The NHL had a pair in the Original Six era: the Maple Leafs and Red Wings meeting four times, then the Canadiens and Red Wings doing the same. It’s not hard to imagine a pair of teams dominating a six-team league. Since the 1967 expansion, there has been no duopoly.

As one might also expect, the NBA has produced the most duopolies:

  • The Celtics and St. Louis Hawks from 1957-61
  • The Celtics and Lakers from 1959-69 (overlapping with the previous Celtics duopoly)
  • The Knicks and Lakers from 1970-73
  • The 76ers and Lakers from 1980-83
  • The Celtics and Lakers from 1984-87
  • The Cavaliers and Warriors from 2015-18

Statistically, it’s the sport where the best team is most likely to win. Like hockey, its playoffs are seven-game series, which makes upsets harder.

MLS has never had a three-in-five duopoly since starting up in 1996.

The larger the league, the rarer it is to have a duopoly. That arguably makes this Bama-Clemson run even more impressive.
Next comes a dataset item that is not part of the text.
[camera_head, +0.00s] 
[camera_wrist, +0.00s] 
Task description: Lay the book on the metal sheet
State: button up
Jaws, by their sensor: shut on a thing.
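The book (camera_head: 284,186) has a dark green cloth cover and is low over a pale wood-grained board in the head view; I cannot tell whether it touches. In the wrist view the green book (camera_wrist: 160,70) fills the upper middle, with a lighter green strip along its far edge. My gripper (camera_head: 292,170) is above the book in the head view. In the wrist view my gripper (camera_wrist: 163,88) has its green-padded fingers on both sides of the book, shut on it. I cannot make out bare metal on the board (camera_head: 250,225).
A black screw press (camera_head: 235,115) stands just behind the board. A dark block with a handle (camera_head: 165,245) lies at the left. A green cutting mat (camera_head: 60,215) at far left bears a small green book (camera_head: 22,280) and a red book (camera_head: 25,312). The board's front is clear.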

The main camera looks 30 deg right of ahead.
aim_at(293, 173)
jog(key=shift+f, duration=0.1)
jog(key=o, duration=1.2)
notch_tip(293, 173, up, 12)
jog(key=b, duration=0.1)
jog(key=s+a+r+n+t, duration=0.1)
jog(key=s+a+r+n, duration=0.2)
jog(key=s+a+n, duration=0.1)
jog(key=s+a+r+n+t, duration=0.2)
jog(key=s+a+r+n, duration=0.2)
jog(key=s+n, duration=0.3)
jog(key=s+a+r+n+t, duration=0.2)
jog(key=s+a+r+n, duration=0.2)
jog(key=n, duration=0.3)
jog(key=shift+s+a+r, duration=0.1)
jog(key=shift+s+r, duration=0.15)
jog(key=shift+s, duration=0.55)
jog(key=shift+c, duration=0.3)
There were six teams in the NHL the last time it had a duopoly. There were 12 in the NFL. Beyond the Dodgers and Yankees’ dominance from 1977 to 1981, MLB had 16 teams the last time it had a World Series duopoly. The NBA is the only major American pro league that’s had one in its current era.

They have also gotten rarer as playoffs have gotten bigger. Yet Bama and Clemson have been the top two seeds in the Playoff in 2015, 2016, and 2018. Even if the BCS were in effect, they’d still be on a similar tear.
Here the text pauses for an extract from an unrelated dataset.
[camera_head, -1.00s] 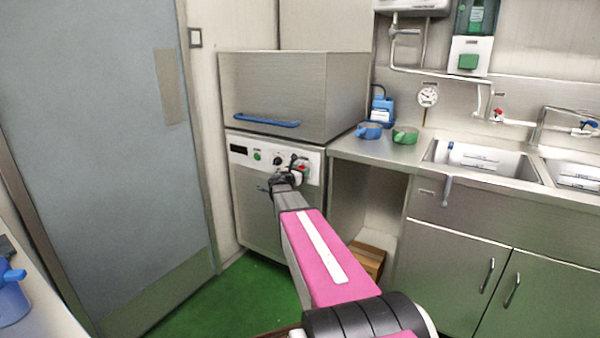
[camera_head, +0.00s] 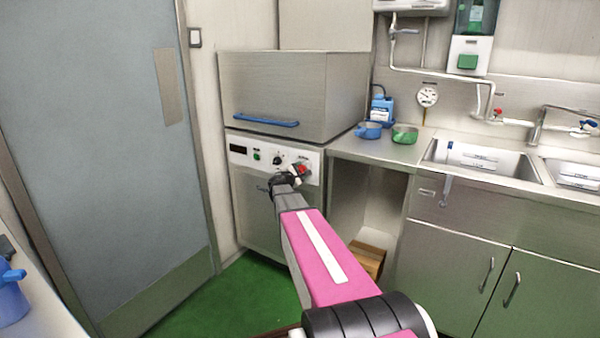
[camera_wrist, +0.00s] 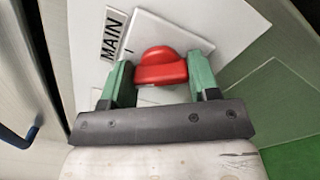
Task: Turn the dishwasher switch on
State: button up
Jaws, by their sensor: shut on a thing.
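The dishwasher (camera_head: 292,92) is a steel box with a blue handle, above a white control panel (camera_head: 240,160). The red main switch knob (camera_head: 304,169) sits at the right of that panel. In the wrist view the red knob (camera_wrist: 162,68) stands on a white plate beside a "MAIN" label (camera_wrist: 113,34). My gripper (camera_head: 295,173) is at the knob. Its two green fingers (camera_wrist: 160,84) lie on either side of the knob and are shut on it. The knob's lower part is partly hidden behind the gripper body.
A black knob (camera_head: 277,160) and a green button (camera_head: 256,155) sit left of the red knob. A steel counter (camera_head: 375,150) with blue and green pans adjoins on the right. A grey door (camera_head: 100,150) stands at the left.

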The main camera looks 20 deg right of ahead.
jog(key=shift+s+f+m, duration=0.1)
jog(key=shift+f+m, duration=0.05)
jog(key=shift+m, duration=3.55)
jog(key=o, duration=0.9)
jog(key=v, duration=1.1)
Clemson and Alabama are dominant in a sport with five major conferences and around a dozen potential rivals for title-game spots every year.

On the one hand, each year, just 15 or so of the 130 FBS teams have championship-level talent. On the other, no pro league has that many genuine contenders in any given season, and maintaining that talent base is a whole job on its own. It is a major accomplishment for two teams to rule this sport at any time, no matter how many No. 1 classes the Tide sign.

The Tide and Tigers might make this whole era of college football a lot more memorable.

Title-game duopolies make for classic memories. The Yankees and Dodgers gave us Don Larsen’s perfect game and Jackie Robinson stealing home, among other legendary moments. The renewal two decades later, when the Dodgers were in LA, created Mr. October.

The Celtics and Lakers defined two decades in the NBA. The Lakers and Knicks period produced the Willis Reed game. The Lakers-Sixers period produced Magic playing center and Dr. J’s “Rock the Baby” dunk, as well as his famous reverse layup. The Warriors and Cavs produced something about a blown 3-1 lead.

The Red Wings and Canadiens put Gordie Howe against a rising dynasty during a turbulent time.

We tend to remember eras based on the best teams at the time. We tend to remember how seasons end because of recency bias. Put those two factors together, and we are going to remember this period as the Bama-Clemson era.

Nick Saban has seen challengers come and go. Dabo Swinney’s program is Saban’s first persistent rival. The rivalry has already produced two incredible moments: the Bama onside kick and Clemson’s Watson-to-Renfrow buzzer-beater a year later.

Regardless of what happens next, these two teams have carved a special place in American sports history for themselves.